Script Compiler
From OpenLaszlo
Contents |
Source Organization
The script compiler translates ECMAScript source text to swf byte codes. The script compiler consists of a parser, a code generator, and an assembler. The parser is written in JavaCC, and resides in /WEB-INF/lps/server/src. The code generator is written in Jython, and resides in /WEB-INF/lps/server/sc. The assembler is written in Java, and is in /WEB-INF/lps/server/src/com/laszlosystems/sc.
Interactive Development
To do interactive development on the script compiler:
> cd $LPS_HOME/server/sc > sci
The README.TXT file in that directory has additional notes on script compiler development.
Example
> cd $LPS_HOME/server/sc
> sci
Jython 2.1 on java1.4.1_01 (JIT: null)
Type "copyright", "credits" or "license" for more information.
>>> from testing import *
>>> c("var a=[['a', 1, 'b', 2]", printInstructions=1)
constants 'a'
push 'a', 2, 'b', 1, 'a', 4
initArray
setVariable
>>> c("var o={a: 1, b: 2}")
push 'o', 'a', 1, 'b', 2, 2
initObject
setVariable
>>> c("var r=f('a', 1, 'b', 2)")
push 'r', 2, 'b', 1, 'a', 4, 'f'
callFunction
setVariable
Design
Overview
The script compiler compiles annotated ECMAScript source code into ActionScript bytecode. The annotation are #file, #line, and #pragma directives that allow the script compiler to be used as the back end of the element compilation phase in the application compiler.
The script compiler consists of these passes:
- Parsing
- The source text is transformed into a parse tree.
- Code Generation
- The parse tree is transformed into a sequence of objects that represent instructions.
- Assembly
- The instruction sequence is transformed into a sequence of bytes.
The script compiler supports some features and optimizations that are specific to its use within the Laszlo application compiler:
- Source location
- Instrumentation for debugging, profiling, and kranking
- Constraint compilation
And for the Flash execution environment:
- Manipulation of the activation scope
- Flash-specific optimizations
Parsing
JavaCC is used to scan (tokenize) and parse the source text. A post-parsing phase normalizes the parse tree to match evaluation order. This is necessary because the parser is right-recursive, and generates flat trees for a+b+c and a.b.c. We want right-branching trees.
Code Generation
The code generator uses the Visitor design pattern to transform the parse tree into a sequence of objects that represent ActionScript instructions.

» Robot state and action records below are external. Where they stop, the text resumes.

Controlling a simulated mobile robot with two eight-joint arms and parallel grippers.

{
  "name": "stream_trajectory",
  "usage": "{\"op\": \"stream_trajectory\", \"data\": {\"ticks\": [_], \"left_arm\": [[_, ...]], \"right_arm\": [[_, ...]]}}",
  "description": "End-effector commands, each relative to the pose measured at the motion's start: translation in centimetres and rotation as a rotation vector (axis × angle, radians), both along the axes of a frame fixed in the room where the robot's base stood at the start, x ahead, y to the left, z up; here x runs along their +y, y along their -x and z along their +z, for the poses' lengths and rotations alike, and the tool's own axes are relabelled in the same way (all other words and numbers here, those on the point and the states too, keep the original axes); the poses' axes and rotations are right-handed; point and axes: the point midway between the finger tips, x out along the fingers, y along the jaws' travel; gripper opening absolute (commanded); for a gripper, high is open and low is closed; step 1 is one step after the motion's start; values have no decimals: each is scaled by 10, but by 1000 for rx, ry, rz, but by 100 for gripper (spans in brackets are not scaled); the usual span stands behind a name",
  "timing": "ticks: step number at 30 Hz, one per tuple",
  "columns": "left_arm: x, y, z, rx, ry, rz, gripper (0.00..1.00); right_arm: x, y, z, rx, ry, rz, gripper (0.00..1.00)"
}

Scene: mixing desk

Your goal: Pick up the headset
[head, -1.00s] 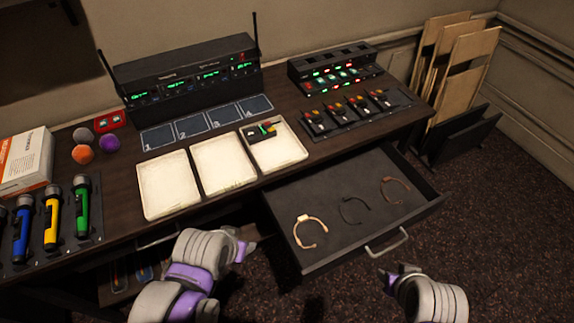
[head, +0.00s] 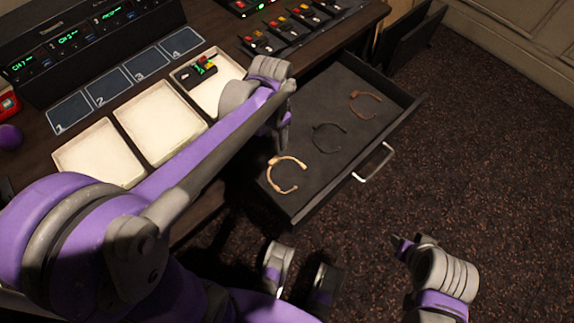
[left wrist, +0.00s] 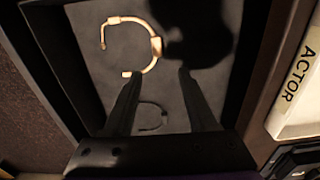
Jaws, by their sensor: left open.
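Three headsets lie in the open drawer (head: 345,88): a beige one (head: 286,160) at the near left, a black one (head: 318,142) in the middle and a brown one (head: 376,97) at the far right. My left gripper (head: 281,146) is over the drawer, just above the beige headset. In the left wrist view, my open fingers (left wrist: 160,74) point at the beige headset (left wrist: 156,54) and are empty, with a dark shadow beside it. The black headset (left wrist: 150,104) shows between the fingers. My right gripper (head: 400,244) is away to the right, over the carpet; its opening is unclear.
A tray edge marked "ACTOR" (left wrist: 299,75) shows beside the drawer in the left wrist view. The drawer handle (head: 374,165) faces the open carpet.

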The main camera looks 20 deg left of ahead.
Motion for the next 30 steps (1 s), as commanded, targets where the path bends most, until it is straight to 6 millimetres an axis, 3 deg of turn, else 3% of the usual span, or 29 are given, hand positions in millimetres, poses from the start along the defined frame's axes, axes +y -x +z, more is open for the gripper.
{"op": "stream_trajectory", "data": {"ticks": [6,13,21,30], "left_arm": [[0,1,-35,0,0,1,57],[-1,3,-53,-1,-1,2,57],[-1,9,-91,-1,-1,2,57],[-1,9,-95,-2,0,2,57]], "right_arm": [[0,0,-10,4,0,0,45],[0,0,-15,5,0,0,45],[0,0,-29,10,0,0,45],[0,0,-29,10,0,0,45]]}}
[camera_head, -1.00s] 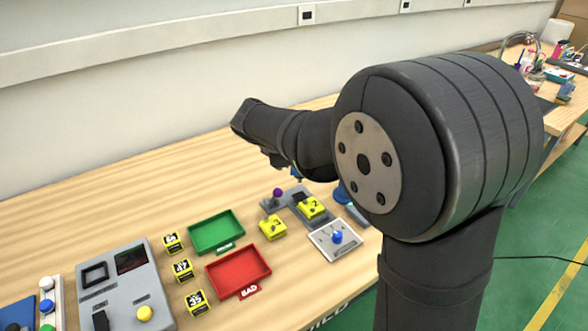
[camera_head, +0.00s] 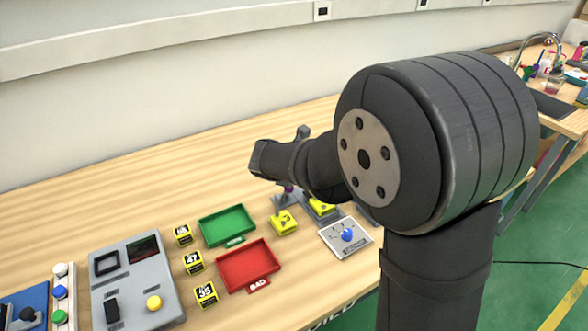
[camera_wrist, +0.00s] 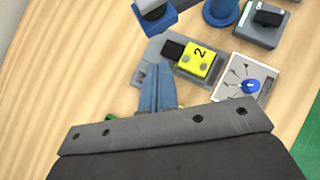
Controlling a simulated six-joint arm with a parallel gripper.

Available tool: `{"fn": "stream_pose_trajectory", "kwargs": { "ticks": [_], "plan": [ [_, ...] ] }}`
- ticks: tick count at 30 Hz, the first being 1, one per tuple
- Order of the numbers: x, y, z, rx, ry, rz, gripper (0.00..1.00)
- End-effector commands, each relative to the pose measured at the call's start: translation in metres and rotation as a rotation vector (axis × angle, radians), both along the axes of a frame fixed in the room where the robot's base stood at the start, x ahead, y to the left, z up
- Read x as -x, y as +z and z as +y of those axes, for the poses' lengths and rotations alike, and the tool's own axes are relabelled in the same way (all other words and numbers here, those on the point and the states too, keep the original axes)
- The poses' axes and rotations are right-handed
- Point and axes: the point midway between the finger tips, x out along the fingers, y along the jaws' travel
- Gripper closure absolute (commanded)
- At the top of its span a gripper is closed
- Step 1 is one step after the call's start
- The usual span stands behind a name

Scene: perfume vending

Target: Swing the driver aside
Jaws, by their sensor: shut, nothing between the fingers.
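In the head view my arm hides the fingers and much of the fixture.
A white panel with a blue knob (camera_wrist: 250,86) and a grey box (camera_wrist: 264,22) lie to the right. A green tray (camera_head: 228,226), a red BAD tray (camera_head: 248,265), another yellow block (camera_head: 283,222) and a grey tester (camera_head: 137,282) stand left of my arm. Bare wood lies behind them.

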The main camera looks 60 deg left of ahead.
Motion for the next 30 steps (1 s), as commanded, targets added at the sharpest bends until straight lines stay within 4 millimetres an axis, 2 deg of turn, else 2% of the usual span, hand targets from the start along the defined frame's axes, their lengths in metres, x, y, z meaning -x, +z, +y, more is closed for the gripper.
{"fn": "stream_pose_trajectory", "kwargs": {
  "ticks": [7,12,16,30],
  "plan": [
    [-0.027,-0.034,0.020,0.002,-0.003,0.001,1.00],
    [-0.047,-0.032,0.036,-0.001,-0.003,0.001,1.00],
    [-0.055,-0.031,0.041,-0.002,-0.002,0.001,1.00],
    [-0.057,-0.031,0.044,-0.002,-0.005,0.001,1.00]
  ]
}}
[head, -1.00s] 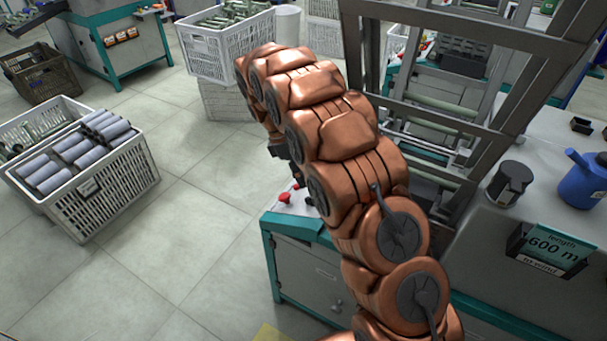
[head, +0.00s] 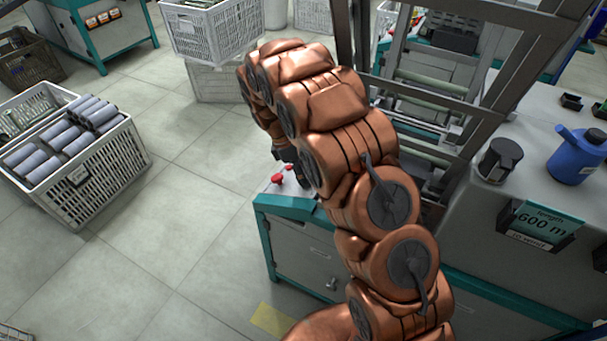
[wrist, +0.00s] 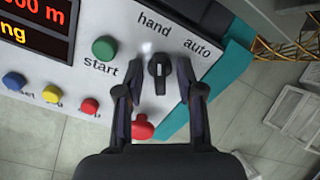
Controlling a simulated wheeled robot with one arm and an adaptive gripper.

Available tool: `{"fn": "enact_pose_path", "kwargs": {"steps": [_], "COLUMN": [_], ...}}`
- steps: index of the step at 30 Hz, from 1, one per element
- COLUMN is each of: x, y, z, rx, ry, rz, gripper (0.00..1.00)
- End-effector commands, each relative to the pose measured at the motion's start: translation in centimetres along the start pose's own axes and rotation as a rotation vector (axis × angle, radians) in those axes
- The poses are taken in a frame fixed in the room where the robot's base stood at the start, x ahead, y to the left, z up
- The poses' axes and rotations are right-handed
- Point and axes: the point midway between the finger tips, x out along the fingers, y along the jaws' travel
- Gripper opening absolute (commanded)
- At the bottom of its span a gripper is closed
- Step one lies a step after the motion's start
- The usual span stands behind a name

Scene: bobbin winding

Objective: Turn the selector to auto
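The selector (wrist: 160,72) is a black knob on the light control panel in the wrist view. Its long grip lies nearly upright in the picture, toward the word "hand" (wrist: 154,23); the word "auto" (wrist: 197,47) is to its right. My gripper (wrist: 160,84) is open, with one finger on each side of the knob. I see no clear contact, and the gap in depth is hard to judge. In the head view my gripper (head: 286,154) is mostly hidden behind my copper arm, over the panel end of the machine. The knob is hidden there.
A red mushroom button (wrist: 142,127) sits just below the knob, between my fingers. The green start button (wrist: 105,48) is left, with blue, yellow and red buttons below. A metal frame (head: 460,92) stands right of my arm. Open floor (head: 190,215) lies left.

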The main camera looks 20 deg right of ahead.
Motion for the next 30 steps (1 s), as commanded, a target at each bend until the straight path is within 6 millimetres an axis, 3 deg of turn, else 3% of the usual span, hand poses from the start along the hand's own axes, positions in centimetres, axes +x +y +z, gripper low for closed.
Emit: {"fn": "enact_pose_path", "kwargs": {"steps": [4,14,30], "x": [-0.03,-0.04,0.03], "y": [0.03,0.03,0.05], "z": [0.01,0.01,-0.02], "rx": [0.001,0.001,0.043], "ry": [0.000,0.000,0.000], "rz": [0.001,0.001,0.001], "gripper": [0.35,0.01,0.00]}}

Internally, the code generator performs source transformations (parse tree to parse tree transformations) to normalize certain constructs. These transformations are listed at the end of this chapter. (This compilation technique similar to intentional programming, although it was more directly inspired by syntactic macros in Dylan and Scheme.)
Assembly
The assembler turns objects that represent ActionScript instructions into bytecode sequences, and resolves branch references into offsets.
The assembler also performs these peephole optimizations:
- Replace adjacent PUSH instructions are replaced by a single PUSH instruction with multiple arguments.
- Transform PUSH; DUP into a PUSH with a repeated argument.
- Replace integer-valued floats by integers.
Note that PUSH merging is only valid because of the treatment of labels as pseudo-instructions, which break up a sequence of PUSHes if any but the first is a branch target. This is more conventionally done by optimizing within a basic block, but the compiler doesn't currently create basic blocks.
Note also that push merging and other optimizations may bleed each other. Since both types operations preserve program semantics, either application order is valid; the current implementation doesn't insure that the order is optimal.
Constraints
TBD
Implementation
The scanner and parser are written in Java (using JavaCC and jjtree). Subsequent stages are written in Python; the source for them is compiled to JVM bytecodes via Jython. Specific stages or classes may be rewritten in Java, depending on profiling, but this will take place after algorithm-level optimizatios have petered out.
The source files are heavily commented, and should be consulted as the primary reference. This document contains information that doesn't fit into the sources.
The compiler sources and testing infrastructure are in these files:
- actions.py
- SWF literals
- instructions.py
- Instructions and assembler
- compiler.py
- Parserinterface and compiler
- testing.py
- Interactive testing fns, and testing framework
- tests.py
- Test cases
- Parser.jjt
- Parser grammar
Appendix: Source Transformations
Expressions
function f(args) {body}
=>
function f(args) {
$$ = {...}
with (_root)
with ($$) ;{body}}
function (args) {body}
=>
function (args) {
$$ = {...}
with (_root)
with ($$) {body}}
a instanceof b
=>
$instanceof(a, b)
super.m(a, b)
=>
this.callInherited('m', a, b)
super(a, b)
=>
this.callInherited('constructor', a, b)
$$ is initialized to an object that binds each argument to its value, each local variable to undefined, and each local function definition name to its function. Its purpose is to insert an object that corresponds to the JavaScript activation object at the front of the scope chain, in front of _root.
The compiler generates variables beginning with "$lzsc$". User code shouldn't begin with this prefix. (Variable beginning with "$" in JavaScript are reserved for machine-generated code, but an lzx file could be machine generated, so this suffix is used as a second level of protection.)
Class Definitions
class C {}
=>
function C() {}
class C extends B {}
=>
function C() {}
Object['class']['extends'](B, C)
class C {var a}
=>
function C() {}
C.prototype.a = undefined
class C {var a=1}
=>
function C() {}
C.prototype.a = 1
class C extends B {var a=1}
=>
function C() {}
Object['class']['extends'](B, C)
C.prototype.a = 1
class C {var a=1, b=2}
=>
function C() {}
C.prototype.a = 1
C.prototype.b = 2
class C {function C(x) {this.x=x}}
=>
function C(x) {this.x=x}
class C extends B {function C(x) {this.x=x}}
=>
function C(x) {this.x=x}
Object['class']['extends'](B, C)
class C {function f(args) {body}}
=>
function C() {}
C.prototype.f = function(args) {body}